*What the task asks*. Begin with the line holding "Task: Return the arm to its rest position", end with the line holding "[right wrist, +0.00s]", and repeat every line in between exactly, without pictures.

*Given information*.
::::
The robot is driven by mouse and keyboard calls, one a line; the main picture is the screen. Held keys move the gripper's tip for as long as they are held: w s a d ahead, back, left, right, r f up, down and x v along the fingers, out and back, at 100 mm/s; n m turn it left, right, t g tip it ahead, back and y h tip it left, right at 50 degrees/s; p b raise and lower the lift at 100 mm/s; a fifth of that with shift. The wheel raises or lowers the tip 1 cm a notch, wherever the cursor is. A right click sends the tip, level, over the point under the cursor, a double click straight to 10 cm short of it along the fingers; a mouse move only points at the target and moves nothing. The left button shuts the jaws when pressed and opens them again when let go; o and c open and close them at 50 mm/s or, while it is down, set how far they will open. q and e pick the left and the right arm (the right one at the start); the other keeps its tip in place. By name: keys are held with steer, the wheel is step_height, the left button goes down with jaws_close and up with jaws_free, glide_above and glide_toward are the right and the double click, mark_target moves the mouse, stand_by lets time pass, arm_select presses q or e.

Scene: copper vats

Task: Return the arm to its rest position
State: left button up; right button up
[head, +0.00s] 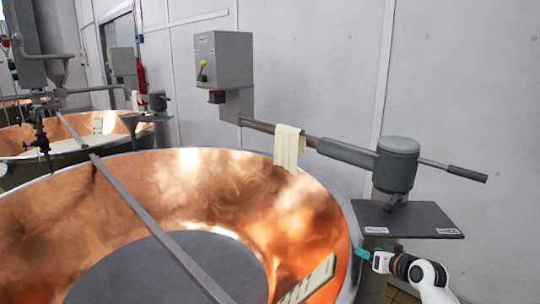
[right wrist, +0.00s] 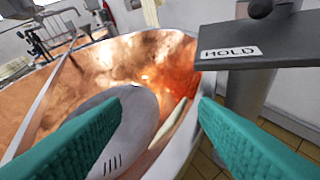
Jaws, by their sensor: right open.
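My right arm (head: 430,280) comes in at the lower right of the head view. Its right gripper (head: 362,254) has teal fingers and is beside the rim of the large copper vat (head: 150,195), below a dark shelf. In the right wrist view the two teal fingers of the right gripper (right wrist: 160,98) are spread wide, with nothing between them. Past them show the copper wall of the vat (right wrist: 125,60) and its grey round bottom. My left gripper is not in view.
A dark shelf (head: 410,219) with white labels juts out just above my right gripper; one label reads HOLD in the wrist view (right wrist: 231,52). A pale slotted board (head: 310,281) leans inside the vat. A pale cloth (head: 288,148) hangs on the bar above.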

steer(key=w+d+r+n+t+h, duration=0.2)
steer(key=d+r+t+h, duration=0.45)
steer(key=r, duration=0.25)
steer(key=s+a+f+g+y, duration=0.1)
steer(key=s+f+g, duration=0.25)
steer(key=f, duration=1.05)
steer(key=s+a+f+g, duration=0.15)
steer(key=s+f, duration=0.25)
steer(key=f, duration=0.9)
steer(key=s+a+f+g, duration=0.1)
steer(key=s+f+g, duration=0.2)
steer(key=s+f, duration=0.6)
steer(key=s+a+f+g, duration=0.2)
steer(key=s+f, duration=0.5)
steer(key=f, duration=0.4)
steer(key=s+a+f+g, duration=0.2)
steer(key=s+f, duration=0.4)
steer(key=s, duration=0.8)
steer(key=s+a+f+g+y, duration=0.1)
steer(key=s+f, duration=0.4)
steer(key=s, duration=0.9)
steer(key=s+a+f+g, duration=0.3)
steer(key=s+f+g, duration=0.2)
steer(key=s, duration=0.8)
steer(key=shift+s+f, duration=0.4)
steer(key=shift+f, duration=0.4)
::::
*Output for this exercise*.
Task: Return the arm to its rest position
State: left button up; right button up
[head, +0.00s] 
[right wrist, +0.00s] 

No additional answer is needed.